I think that's a bit like arguing that sticking an inner tube inside a tire will result in the need for a heavier inner tube to resist the pressure exerted on it by the tire.

Not sure I agree - the inner tube is meant to oppose the compressive load of the vehicle, relative to which the tire's compressive load is minimal.

A Mars dome would be experiencing a decompression load from the atmosphere within. If you put your rocks on top to oppose this then you have a compressive load from above, but this load won't be homogenous and symmetric like a fluid. There's going to be unevenness that puts a further strain on your envelope, instead of perfectly balancing the air pressure.

Quote
Quote
It just sounds like this structure would not be a rigid shell. In which case, why not minimize the mechanical loads on it, and just use it for simple greenhouse purposes?

See title of thread.

Well, greenhouses or crop fields are living spaces too - just not for people primarily - and they can provide a valuable resource buffer to a colony, by scaling up food cultivation. Could be a lot cheaper on scalability than growing everything hydroponically.

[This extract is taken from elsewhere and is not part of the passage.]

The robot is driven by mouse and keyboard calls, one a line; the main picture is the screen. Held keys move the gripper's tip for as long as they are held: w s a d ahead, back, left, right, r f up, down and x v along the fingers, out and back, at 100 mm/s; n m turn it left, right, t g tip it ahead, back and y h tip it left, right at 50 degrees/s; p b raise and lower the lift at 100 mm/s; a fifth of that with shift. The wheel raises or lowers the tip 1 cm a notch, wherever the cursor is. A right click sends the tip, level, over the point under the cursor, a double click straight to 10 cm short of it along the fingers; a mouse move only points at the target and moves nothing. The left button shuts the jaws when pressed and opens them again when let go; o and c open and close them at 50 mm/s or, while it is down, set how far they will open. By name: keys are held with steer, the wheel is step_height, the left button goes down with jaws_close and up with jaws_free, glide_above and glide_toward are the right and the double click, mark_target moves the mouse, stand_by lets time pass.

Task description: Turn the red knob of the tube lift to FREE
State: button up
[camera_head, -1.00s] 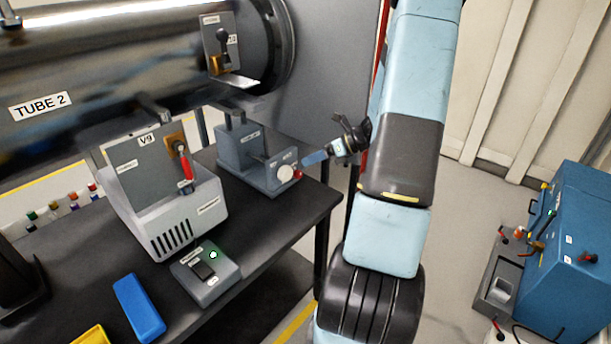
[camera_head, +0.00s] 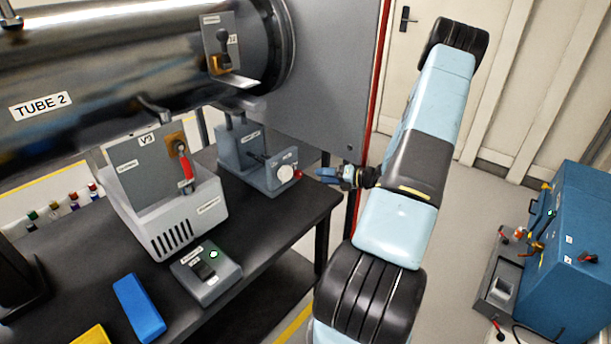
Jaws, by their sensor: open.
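The tube lift (camera_head: 252,165) is a grey block on the black bench, under the right end of the large dark tube marked TUBE 2 (camera_head: 80,88). A pale round dial (camera_head: 286,174) is on its right face. The small red knob (camera_head: 298,174) is beside the dial, at the block's right end. My gripper (camera_head: 322,175), with blue fingers, is just right of the red knob and points left at it. It is open and looks empty, with a small gap to the knob. The knob's setting and its labels are too small to read.
A grey-white box marked V9 with a red-handled lever (camera_head: 186,167) stands left of the lift. A switch box (camera_head: 206,273) with a green light and a blue block (camera_head: 138,308) lie at the bench front. A blue cabinet (camera_head: 570,265) stands at far right.

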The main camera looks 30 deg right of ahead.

There are two ways to ensure stability:
1. enough tensile strength in the dome to ensure the integrity of the dome where the weight of material above is slightly less, perhaps the dome can withstand an internal pressure of just 1PSI with no material on top, so as long as you're within 1 pound (Martian weight) of the ideal of material over each square inch the dome will support the weight above without blowing out.

2. under pressurize the dome and have the material above able to support itself to the degree of this under pressure, which means sintering it or incorporating ice, or cement, whatever is cheapest.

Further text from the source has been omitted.